I built an EV savings calculator with live government data after buying a Kia EV9 and spending two years confused, brutal feedback welcome!! - evchargesavings.com
The day I got my EV9, I spent two hours puzzling over why the included charger was adding 4 miles per hour. Turns out it was a Level 1 brick in a standard 120V outlet. Had to schedule an electrician the next week. That confusion — multiplied across every question I had about charging costs, connector types, and whether EVs actually pencil out in my state — is why I built this.
After I figured it out, four friends and coworkers bought EV9s partly based on my experience. I helped each one set up Level 2 charging and understand what their electricity rate meant for monthly costs. At that point a side project turned into a full resource.
What it is: evchargesavings.com — pick an EV, enter your ZIP, get estimated annual fuel savings using real EIA electricity and gas prices for your state.
What the calculator actually outputs:
- A plain verdict: "Yes — switching makes financial sense" / "Borderline — incentives could tip it" / "Gas is cheaper for this driving pattern"
- Annual fuel savings (and monthly, and 5-year)
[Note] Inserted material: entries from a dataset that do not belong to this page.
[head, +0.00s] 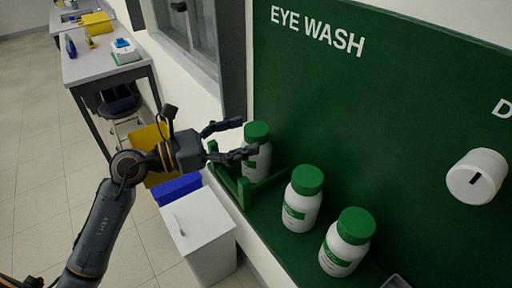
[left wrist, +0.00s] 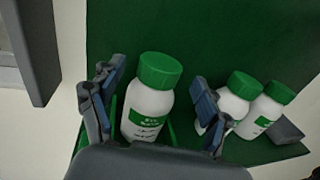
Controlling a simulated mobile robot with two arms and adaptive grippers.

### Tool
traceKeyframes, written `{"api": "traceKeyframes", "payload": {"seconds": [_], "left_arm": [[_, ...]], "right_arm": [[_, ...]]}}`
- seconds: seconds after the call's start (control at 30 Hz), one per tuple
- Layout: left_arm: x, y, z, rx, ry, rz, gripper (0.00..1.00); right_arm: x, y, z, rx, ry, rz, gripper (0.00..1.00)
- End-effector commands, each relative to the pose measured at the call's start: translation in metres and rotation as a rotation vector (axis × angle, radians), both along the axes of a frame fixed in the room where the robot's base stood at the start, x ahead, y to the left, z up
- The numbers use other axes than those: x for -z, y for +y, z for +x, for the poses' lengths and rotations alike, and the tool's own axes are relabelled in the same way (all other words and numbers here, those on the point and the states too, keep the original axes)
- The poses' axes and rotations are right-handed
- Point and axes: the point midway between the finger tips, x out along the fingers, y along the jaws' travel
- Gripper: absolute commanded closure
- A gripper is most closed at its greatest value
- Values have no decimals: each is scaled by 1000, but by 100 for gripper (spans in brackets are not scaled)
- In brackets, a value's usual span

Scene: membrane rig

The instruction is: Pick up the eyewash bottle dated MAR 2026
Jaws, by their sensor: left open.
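Three white eyewash bottles with green caps and green labels stand upright on the green shelf of the eyewash board. The leftmost bottle (head: 261,166) stands in a green holder (head: 244,188); the middle bottle (head: 299,211) and the right bottle (head: 340,254) stand beside it. No date can be read on any label. My left gripper (head: 248,137) is open and empty at the leftmost bottle, with its fingers near the cap and upper body. In the left wrist view that bottle (left wrist: 147,118) shows between the two spread fingers (left wrist: 158,76). The right gripper is out of view.
A white round fixture (head: 477,176) sticks out from the green board (head: 400,110) at right. A white cabinet (head: 198,231), a blue bin (head: 179,189) and a yellow bin (head: 150,138) stand below left. A table (head: 100,67) is farther back.

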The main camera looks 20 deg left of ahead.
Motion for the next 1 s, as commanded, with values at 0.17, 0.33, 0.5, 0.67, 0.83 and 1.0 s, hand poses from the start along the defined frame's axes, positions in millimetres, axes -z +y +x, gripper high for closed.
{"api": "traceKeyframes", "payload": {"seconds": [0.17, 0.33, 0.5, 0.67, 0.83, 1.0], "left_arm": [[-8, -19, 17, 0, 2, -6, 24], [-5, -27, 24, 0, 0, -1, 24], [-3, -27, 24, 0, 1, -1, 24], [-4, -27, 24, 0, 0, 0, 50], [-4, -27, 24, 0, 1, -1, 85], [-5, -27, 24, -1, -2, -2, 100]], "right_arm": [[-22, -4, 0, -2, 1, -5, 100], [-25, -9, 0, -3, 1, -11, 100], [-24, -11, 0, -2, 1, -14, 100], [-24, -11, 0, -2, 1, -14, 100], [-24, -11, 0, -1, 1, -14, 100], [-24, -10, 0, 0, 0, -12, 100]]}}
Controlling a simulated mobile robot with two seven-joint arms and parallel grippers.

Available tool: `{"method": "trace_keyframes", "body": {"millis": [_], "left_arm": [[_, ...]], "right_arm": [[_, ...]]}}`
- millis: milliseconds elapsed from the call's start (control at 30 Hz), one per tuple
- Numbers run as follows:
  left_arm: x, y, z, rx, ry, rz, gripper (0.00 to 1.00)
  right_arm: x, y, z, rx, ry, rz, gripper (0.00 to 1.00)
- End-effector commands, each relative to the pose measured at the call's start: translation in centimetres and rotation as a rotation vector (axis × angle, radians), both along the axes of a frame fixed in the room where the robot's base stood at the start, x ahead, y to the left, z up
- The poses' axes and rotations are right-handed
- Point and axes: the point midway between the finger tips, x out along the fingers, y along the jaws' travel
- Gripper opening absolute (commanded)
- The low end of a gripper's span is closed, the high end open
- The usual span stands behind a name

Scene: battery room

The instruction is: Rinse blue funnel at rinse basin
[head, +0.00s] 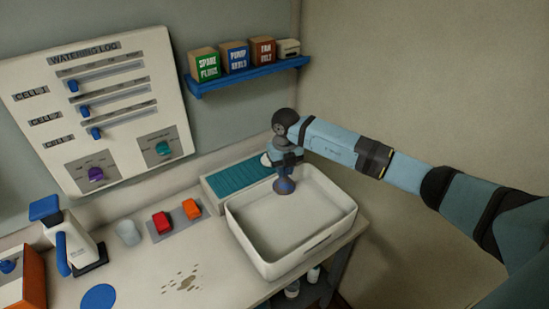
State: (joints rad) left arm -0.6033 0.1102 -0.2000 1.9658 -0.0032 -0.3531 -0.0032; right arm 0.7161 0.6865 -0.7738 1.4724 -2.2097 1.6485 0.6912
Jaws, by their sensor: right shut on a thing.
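The white rinse basin (338,222) stands at the right end of the bench. My right arm comes in from the right, and its gripper (285,174) points down over the back part of the basin. It is shut on the blue funnel (285,187), of which a small dark blue part shows below the fingers. The funnel is inside the basin's outline; I cannot tell whether it touches the basin. The gripper hides the rest of it. My left gripper is not in view.
A teal ribbed rack (237,180) stands behind the basin. Red (162,222) and orange (191,209) blocks, a clear cup (129,233) and a white-and-blue bottle (68,240) stand left. Brown spots (184,283) and a blue disc (98,297) mark the bench. A blue shelf (245,77) hangs above.

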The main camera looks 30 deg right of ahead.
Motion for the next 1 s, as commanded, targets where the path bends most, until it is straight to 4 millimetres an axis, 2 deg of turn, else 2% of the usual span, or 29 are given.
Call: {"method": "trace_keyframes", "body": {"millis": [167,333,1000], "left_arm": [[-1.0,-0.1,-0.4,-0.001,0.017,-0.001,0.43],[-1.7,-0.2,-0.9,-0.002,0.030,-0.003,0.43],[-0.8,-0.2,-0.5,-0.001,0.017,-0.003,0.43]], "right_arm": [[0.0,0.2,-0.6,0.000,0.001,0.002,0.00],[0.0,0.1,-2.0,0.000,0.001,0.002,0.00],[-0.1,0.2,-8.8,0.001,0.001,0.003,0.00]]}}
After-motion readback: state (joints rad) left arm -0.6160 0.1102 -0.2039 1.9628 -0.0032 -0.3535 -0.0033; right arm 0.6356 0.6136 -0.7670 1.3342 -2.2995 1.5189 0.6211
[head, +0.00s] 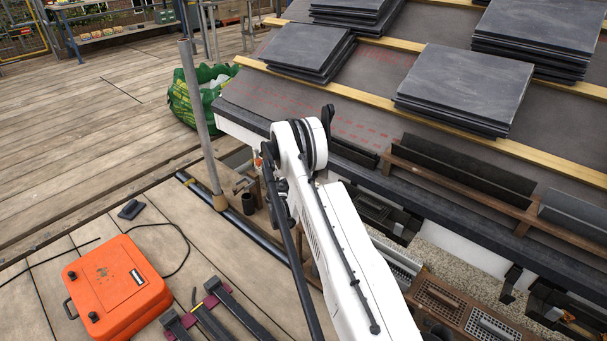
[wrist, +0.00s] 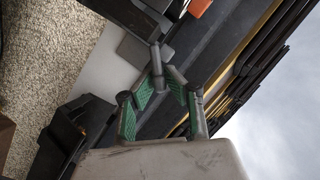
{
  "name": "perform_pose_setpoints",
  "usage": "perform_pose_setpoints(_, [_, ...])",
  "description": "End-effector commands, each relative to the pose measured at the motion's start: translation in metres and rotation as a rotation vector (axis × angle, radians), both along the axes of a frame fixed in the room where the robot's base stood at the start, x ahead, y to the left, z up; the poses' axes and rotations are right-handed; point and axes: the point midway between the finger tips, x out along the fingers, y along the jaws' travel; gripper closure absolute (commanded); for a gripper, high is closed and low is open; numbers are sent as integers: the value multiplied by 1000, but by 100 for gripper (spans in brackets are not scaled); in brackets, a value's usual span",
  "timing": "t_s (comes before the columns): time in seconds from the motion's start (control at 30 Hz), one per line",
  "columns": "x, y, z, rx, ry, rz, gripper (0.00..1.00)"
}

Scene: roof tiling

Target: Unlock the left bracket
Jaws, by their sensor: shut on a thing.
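In the wrist view my gripper (wrist: 163,72) has its green-padded fingers brought together at the tips. They close on a small dark grey bar (wrist: 156,55), likely a bracket's lever, though its far end blends into the dark parts behind. An orange piece (wrist: 199,7) shows at the top, beyond the fingertips. In the head view my white arm hides the gripper and what it holds. A small orange part (head: 257,163) with brownish fittings shows just left of the arm, by the roof's lower left corner; I cannot tell if it is the left bracket. A bracket-like black part with orange (head: 568,316) is at lower right.
The roof edge, with stacked slates (head: 465,85) and wooden battens, lies behind and right of my arm. A metal pole (head: 198,115) stands to the left. An orange case (head: 117,284) sits on the deck. A black block (wrist: 85,130) lies left of my gripper.

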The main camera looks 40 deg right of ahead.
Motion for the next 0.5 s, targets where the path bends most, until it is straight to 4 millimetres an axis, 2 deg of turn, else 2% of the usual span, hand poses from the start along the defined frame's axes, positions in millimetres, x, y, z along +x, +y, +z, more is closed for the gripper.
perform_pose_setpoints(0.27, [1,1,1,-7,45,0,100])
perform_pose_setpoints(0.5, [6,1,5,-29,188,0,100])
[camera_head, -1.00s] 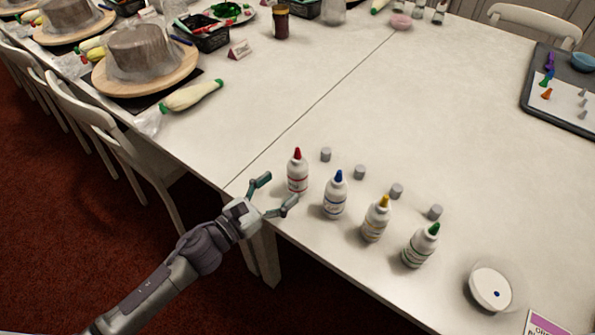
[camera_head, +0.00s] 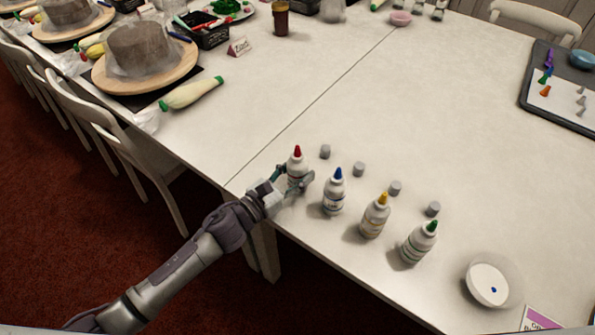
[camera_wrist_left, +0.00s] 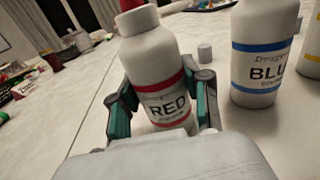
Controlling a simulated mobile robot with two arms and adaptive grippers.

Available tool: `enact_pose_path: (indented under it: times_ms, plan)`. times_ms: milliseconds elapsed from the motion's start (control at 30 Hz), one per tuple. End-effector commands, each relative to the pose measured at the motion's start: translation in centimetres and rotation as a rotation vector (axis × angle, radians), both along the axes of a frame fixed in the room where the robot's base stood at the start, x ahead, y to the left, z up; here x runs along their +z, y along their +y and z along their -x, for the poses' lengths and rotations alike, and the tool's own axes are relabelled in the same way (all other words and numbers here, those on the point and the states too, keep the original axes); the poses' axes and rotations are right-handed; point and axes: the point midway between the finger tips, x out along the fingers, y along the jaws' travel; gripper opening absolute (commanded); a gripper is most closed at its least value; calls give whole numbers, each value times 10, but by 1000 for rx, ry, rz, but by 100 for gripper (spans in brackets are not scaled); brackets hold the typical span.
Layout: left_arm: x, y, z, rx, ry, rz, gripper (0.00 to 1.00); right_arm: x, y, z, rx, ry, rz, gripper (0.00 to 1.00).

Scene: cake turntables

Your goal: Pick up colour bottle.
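The red-tipped colour bottle (camera_head: 297,165) stands upright on the table near its front edge. My left gripper (camera_head: 295,176) is at this bottle, with one finger on each side of it. In the left wrist view the white bottle (camera_wrist_left: 157,65) shows a red label reading "RED" between the two teal-padded fingers (camera_wrist_left: 163,103). The fingers are very near the bottle; whether they press on it is unclear. The blue bottle (camera_head: 334,192), yellow bottle (camera_head: 375,215) and green bottle (camera_head: 419,242) stand in a row to the right. My right gripper is out of view.
Several small grey caps (camera_head: 359,169) lie behind the bottles. A white bowl (camera_head: 488,284) is at the right end of the row. The blue bottle also shows close beside in the left wrist view (camera_wrist_left: 262,50). The table (camera_head: 420,110) behind the caps is clear.

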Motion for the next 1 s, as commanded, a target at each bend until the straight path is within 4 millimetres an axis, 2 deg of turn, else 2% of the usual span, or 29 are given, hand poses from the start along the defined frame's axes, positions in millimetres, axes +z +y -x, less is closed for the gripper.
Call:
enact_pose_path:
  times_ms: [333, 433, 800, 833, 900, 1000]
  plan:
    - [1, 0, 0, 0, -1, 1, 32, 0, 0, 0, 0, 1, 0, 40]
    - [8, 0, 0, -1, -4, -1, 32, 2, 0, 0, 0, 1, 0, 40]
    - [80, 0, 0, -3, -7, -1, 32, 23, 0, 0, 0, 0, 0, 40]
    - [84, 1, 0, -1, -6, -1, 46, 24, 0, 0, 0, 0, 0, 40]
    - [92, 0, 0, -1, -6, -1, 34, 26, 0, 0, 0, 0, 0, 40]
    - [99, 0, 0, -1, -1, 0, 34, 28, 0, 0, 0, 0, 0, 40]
- Side-by-side fuel cost bars: your EV vs your current gas car
- CO₂ saved per year
- A break-even page — how many years of fuel savings pay back the EV price premium
- Everything recalculates live as you move the annual miles and % charged at home sliders.
- 100+ plain-English guides that go deeper on whatever the number surfaced — home charging setup, incentives, range anxiety, total cost of ownership
- Daily EV news on policy and pricing changes that would actually move your savings estimate
What I tried to do differently:
- Live data from EIA: electricity rates updated monthly, gas prices updated weekly — not hardcoded 2023 averages. A California driver at 30¢/kWh has completely different math than Wyoming at 11¢.
- Written specifically for non-Tesla owners. That experience is genuinely different — charging networks, connector compatibility, road trip planning all work differently.
- Explicit methodology page that shows the formulas and calls out what we don't model (maintenance, depreciation, incentives).
What I'm genuinely unsure about:
- Is the calculator output trustworthy enough that someone would use the number to make an actual decision?
- Does it feel like a useful tool or another affiliate SEO trap?
- What's the first thing you'd change?